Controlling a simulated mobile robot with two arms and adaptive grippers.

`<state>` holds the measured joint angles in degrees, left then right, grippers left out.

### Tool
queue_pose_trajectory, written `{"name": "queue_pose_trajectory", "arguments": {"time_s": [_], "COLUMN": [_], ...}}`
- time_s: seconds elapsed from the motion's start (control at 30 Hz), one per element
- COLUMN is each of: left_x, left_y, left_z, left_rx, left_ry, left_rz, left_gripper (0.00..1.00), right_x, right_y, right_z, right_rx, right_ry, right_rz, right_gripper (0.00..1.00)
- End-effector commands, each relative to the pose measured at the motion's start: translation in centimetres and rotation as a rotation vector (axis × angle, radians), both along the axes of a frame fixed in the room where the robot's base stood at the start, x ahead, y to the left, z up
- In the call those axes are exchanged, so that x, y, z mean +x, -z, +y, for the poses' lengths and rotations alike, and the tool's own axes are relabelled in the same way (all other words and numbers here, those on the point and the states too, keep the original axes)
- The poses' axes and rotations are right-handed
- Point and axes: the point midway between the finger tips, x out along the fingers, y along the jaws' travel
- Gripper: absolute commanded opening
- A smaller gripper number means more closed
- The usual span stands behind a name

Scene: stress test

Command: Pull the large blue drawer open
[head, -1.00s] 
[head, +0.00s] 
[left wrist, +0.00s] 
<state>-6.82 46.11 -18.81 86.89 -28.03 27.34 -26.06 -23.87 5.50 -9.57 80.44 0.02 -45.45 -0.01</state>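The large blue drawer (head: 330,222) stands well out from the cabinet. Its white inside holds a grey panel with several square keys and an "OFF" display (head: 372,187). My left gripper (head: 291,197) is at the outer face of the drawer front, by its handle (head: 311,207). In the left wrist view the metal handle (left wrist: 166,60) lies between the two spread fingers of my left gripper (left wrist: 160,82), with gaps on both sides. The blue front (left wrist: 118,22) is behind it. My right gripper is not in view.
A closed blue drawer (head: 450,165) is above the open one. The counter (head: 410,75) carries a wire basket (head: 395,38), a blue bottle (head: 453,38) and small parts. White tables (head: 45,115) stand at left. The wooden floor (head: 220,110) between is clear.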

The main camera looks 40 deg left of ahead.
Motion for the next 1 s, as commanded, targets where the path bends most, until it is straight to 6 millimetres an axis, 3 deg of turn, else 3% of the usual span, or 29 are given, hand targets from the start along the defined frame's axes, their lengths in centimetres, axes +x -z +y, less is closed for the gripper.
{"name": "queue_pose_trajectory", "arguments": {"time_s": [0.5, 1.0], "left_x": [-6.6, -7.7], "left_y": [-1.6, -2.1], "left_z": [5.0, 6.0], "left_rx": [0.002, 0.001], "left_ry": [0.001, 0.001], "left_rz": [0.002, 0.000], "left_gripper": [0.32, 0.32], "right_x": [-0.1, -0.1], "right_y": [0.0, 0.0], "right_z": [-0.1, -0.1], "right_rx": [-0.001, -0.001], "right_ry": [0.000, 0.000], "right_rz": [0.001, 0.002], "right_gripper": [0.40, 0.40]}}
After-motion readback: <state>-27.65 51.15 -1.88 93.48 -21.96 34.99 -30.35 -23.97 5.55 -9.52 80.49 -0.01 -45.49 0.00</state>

(WHAT THE TASK ASKS):
Show every line where the string "robot" appears.

(COMPLETED TASK):
Controlling a simulated mobile robot with two arms and adaptive grippers.
- End-effector commands, each relative to the pose measured at the motion's start: translation in centimetres and rotation as a rotation vector (axis × angle, radians), both along the axes of a frame fixed in the room where the robot's base stood at the start, x ahead, y to the left, z up

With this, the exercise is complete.